We also need to know that, for $f(x)$ continuous and fixed $x_0 \in \Bbb R$, $\int_{x_0}^x f(t) \; dt$ is differentiable and

$\left ( \displaystyle \int_{x_0}^x f(t) \; dt \right )' = f(x); \tag 6$

(6) is in fact a statement of the Fundamental Theorem of Calculus, and will find more than one application below.

First let us consider the case $\lambda = 0$; then the eigen-equation $Tf(x) = \lambda f(x)$ reads

$Tf(x) = \displaystyle \int_0^x f(t) \; dt = 0, \; \forall x \in \Bbb R; \tag 7$

if we differentiate (7) and use (6) we find

$ f(x) = \left ( \displaystyle \int_0^x f(t) \; dt \right )' = 0, \; \forall x \in \Bbb R; \tag 8$

since eigenfunctions cannot identically vanish, this shows that $0$ cannot be an eigenvalue of $T$.

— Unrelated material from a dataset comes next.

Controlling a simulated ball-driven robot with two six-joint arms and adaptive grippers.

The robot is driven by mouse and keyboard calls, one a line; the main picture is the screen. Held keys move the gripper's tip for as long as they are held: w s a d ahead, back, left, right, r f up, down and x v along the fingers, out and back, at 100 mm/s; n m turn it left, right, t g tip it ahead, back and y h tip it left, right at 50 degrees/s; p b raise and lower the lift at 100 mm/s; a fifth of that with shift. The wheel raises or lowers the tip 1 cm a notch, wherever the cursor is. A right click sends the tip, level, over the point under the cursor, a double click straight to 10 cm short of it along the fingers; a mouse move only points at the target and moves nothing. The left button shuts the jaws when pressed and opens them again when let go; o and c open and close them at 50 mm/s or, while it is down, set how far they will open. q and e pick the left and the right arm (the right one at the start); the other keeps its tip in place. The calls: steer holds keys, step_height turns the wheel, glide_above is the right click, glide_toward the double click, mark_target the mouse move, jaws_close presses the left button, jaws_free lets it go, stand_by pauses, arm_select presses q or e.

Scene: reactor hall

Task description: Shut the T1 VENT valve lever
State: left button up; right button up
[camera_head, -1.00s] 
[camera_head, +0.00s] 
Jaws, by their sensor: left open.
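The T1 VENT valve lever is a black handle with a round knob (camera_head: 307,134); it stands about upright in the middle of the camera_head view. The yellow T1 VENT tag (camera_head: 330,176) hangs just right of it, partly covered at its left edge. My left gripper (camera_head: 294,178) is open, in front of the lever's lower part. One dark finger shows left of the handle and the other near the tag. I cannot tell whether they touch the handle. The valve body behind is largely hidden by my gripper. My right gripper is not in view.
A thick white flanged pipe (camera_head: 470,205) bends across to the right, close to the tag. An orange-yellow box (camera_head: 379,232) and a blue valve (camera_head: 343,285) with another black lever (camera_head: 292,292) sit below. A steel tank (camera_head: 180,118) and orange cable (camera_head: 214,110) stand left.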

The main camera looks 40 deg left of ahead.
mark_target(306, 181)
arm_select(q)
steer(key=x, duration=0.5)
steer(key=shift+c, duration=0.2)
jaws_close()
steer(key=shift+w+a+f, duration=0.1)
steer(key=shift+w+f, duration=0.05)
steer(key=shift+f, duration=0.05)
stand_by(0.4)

Now for $\lambda \ne 0$, the eigen-equation appears as in (2); we may as we have said differentiate this to yield

$\lambda f'(x) = f(x), \; \forall x \in \Bbb R, \tag 9$

or

$f'(x) = \lambda^{-1} f(x); \tag{10}$

at this point it proves most convenient to invoke a little bit from the elementary theory of ordinary differential equations and assert the uniqueness of the solution to (10) for any $f(0)$; that is,

$f(x) = f(0) e^{\lambda^{-1}x} \tag{11}$

is the only function satisfying (10) for a given value of $f(0)$; then

$Tf(x) = \displaystyle \int_0^x f(t) \; dt = f(0) \int_0^x e^{\lambda^{-1} t} \; dt = f(0) \lambda ( e^{\lambda^{-1} x} - e^0 ) = f(0) \lambda (e^{\lambda^{-1} x} - 1), \tag{12}$

but

$\lambda f(x) = f(0) \lambda e^{\lambda^{-1}x}, \tag{13}$

whence

$Tf(x) = f(0) \lambda (e^{\lambda^{-1} x} - 1) \ne f(0) \lambda e^{\lambda^{-1} x} = \lambda f(x) \tag{14}$

unless $f(0) = 0$; but then by (11) this forces

$f(x) = 0, \; \forall x \in \Bbb R, \tag{15}$

which is forbidden according to the definition of eigenvector. So $\lambda \ne 0$ cannot be an eigenvalue of $T$.

We conclude that $T$ has no eigenvalues whatsoever.